**Data segment:**
= = =

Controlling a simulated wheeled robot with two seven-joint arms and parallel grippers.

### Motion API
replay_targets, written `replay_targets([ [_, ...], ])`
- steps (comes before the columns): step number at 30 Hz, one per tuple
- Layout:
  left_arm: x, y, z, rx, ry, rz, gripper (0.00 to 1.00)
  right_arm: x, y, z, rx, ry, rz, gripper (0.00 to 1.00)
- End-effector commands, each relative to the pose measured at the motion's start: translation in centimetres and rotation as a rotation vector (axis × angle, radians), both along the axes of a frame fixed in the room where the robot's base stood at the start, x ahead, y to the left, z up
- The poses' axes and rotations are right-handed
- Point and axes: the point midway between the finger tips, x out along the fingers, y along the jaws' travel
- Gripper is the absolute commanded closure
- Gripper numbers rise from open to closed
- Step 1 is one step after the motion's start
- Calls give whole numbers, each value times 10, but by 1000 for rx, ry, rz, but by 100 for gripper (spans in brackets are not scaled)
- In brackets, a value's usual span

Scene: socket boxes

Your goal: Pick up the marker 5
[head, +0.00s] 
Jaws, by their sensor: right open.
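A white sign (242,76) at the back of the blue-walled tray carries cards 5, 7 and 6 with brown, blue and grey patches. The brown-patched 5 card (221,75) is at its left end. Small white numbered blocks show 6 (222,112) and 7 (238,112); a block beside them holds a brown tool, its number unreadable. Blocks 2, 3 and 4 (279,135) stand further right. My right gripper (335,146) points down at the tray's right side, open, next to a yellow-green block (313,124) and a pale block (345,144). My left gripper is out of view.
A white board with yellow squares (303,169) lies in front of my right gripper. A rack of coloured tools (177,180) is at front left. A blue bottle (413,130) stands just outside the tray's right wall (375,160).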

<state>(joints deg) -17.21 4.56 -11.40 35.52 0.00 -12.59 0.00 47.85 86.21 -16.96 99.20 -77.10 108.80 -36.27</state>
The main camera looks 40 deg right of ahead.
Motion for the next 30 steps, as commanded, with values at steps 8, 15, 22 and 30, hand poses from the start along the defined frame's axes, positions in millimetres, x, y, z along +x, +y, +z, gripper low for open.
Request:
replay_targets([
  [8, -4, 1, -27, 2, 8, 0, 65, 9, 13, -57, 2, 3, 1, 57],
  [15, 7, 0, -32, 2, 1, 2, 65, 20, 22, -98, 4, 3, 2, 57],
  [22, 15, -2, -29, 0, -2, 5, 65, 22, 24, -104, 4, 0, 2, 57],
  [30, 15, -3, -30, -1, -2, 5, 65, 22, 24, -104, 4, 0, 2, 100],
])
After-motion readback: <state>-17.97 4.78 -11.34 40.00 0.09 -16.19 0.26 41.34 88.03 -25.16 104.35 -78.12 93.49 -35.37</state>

= = =

**Your instructions:** Copy out exactly the lines from the line with "Motion for the" to the end of the listing, including both of those lines, and give nothing else.

**Result below:**
Motion for the next 30 steps, as commanded, with values at steps 8, 15, 22 and 30, hand poses from the start along the defined frame's axes, positions in millimetres, x, y, z along +x, +y, +z, gripper low for open.
Request:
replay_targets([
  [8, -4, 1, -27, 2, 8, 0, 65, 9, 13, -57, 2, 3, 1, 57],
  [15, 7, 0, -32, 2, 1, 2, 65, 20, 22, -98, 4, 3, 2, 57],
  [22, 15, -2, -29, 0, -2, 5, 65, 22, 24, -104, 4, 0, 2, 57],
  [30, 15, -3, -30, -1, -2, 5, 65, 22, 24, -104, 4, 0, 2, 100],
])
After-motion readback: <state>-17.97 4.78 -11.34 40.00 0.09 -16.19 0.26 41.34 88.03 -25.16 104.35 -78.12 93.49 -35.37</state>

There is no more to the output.